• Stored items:
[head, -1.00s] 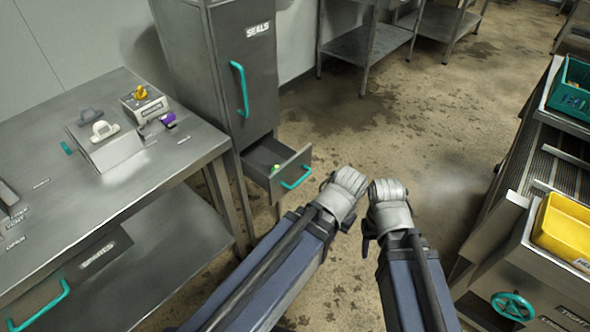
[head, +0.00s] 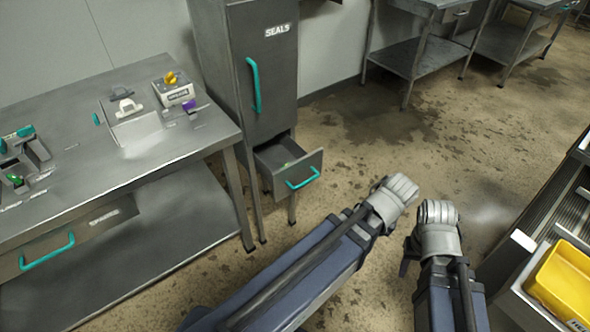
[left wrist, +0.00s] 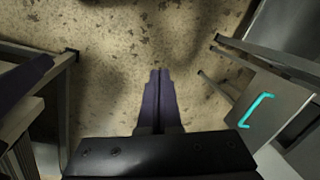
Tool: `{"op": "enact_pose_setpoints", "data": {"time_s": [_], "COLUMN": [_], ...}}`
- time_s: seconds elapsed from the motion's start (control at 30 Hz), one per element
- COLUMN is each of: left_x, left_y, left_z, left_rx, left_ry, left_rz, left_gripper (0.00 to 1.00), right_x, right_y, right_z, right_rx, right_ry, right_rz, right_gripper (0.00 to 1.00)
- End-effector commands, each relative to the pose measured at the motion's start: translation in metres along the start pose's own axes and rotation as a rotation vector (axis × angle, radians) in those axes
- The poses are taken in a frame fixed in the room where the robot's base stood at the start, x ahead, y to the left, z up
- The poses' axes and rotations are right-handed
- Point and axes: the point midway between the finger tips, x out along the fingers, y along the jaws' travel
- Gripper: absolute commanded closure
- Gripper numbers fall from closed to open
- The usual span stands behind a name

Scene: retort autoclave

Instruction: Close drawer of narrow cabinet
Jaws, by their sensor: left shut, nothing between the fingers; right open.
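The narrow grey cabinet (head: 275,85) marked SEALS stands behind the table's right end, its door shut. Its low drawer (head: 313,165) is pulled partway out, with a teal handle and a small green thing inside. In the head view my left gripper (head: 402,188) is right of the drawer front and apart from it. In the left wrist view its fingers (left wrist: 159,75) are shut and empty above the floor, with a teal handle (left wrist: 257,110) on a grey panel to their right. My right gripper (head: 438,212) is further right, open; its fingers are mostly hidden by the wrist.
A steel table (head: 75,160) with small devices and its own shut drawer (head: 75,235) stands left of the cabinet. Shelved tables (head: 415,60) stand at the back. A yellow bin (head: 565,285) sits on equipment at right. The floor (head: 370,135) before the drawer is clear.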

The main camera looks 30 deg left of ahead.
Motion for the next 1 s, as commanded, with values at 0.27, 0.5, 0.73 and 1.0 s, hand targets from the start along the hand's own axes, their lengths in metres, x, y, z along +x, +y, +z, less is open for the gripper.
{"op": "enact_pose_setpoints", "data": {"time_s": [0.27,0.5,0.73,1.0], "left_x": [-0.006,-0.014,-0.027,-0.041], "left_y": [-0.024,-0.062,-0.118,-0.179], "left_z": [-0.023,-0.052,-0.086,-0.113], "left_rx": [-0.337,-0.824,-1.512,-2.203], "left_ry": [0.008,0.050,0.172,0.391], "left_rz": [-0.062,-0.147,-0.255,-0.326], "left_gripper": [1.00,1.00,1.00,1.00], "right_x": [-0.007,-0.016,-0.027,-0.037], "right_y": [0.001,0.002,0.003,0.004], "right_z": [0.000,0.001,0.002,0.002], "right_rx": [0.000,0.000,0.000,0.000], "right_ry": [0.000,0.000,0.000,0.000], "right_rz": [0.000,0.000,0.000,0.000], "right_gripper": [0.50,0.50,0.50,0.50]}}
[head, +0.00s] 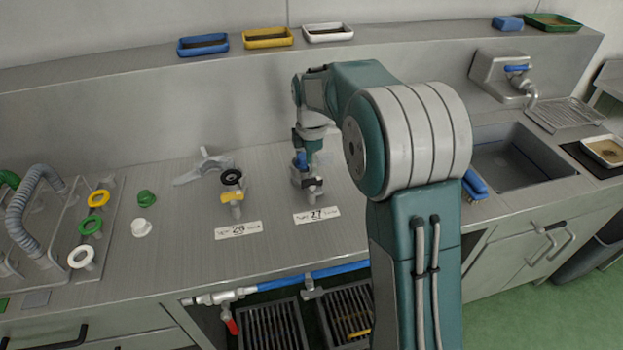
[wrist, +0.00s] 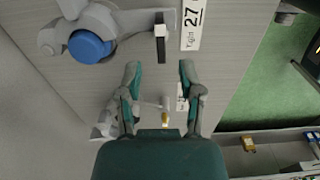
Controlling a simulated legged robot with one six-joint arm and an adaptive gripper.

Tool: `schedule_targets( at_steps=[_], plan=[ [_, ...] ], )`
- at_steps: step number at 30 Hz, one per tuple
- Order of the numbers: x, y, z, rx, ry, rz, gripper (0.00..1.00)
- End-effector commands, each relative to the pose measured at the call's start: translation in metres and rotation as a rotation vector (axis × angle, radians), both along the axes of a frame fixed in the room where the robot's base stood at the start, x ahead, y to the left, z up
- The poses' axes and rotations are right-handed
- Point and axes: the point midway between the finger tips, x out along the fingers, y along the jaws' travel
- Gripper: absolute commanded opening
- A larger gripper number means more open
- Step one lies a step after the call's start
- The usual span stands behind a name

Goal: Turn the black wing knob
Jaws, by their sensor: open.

---

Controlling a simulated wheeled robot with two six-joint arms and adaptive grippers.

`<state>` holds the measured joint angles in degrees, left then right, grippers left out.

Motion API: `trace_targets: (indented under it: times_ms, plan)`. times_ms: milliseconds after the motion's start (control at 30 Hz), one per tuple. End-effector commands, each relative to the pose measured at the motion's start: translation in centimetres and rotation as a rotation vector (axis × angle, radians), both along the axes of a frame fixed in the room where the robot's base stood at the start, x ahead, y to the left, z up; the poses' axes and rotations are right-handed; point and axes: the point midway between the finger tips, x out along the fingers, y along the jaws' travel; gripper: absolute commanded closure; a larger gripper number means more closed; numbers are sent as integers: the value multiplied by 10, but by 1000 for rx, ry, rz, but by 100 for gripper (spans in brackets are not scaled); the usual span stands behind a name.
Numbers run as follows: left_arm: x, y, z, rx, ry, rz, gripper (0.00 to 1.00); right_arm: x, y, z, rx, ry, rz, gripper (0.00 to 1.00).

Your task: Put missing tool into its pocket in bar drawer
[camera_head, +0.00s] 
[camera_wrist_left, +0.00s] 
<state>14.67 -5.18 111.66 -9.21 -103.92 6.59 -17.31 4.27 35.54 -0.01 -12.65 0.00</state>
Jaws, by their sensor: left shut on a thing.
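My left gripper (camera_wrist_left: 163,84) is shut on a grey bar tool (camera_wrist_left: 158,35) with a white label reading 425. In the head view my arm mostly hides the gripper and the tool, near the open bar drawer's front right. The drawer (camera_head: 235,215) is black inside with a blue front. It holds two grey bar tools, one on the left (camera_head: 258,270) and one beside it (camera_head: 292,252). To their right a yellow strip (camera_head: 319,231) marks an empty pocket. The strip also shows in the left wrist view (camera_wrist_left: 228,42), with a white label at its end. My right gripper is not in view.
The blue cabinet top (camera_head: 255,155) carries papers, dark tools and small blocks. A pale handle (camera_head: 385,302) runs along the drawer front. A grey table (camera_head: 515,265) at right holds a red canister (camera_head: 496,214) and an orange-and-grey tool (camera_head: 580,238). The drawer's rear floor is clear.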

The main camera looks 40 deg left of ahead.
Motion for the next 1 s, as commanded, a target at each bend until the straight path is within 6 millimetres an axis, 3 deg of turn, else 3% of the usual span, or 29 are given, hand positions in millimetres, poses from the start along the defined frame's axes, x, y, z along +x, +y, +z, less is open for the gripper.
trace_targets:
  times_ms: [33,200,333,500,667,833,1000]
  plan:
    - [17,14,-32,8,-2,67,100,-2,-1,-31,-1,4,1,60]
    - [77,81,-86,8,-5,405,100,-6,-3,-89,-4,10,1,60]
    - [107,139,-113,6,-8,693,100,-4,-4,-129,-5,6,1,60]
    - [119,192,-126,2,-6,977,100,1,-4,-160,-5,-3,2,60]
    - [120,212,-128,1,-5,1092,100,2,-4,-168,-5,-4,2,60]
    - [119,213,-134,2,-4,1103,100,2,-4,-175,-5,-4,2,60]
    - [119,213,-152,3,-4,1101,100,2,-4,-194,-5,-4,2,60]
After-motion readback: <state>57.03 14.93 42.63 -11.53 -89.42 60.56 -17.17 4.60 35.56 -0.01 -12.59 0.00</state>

• STATED TASK: Find every line above that contains the word "COLUMN", and return each one.

• RESULT FOR THIS TASK:
Tool: `{"op": "enact_pose_setpoints", "data": {"time_s": [_], "COLUMN": [_], ...}}`
- COLUMN is each of: left_x, left_y, left_z, left_rx, left_ry, left_rz, left_gripper (0.00 to 1.00), right_x, right_y, right_z, right_rx, right_ry, right_rz, right_gripper (0.00 to 1.00)

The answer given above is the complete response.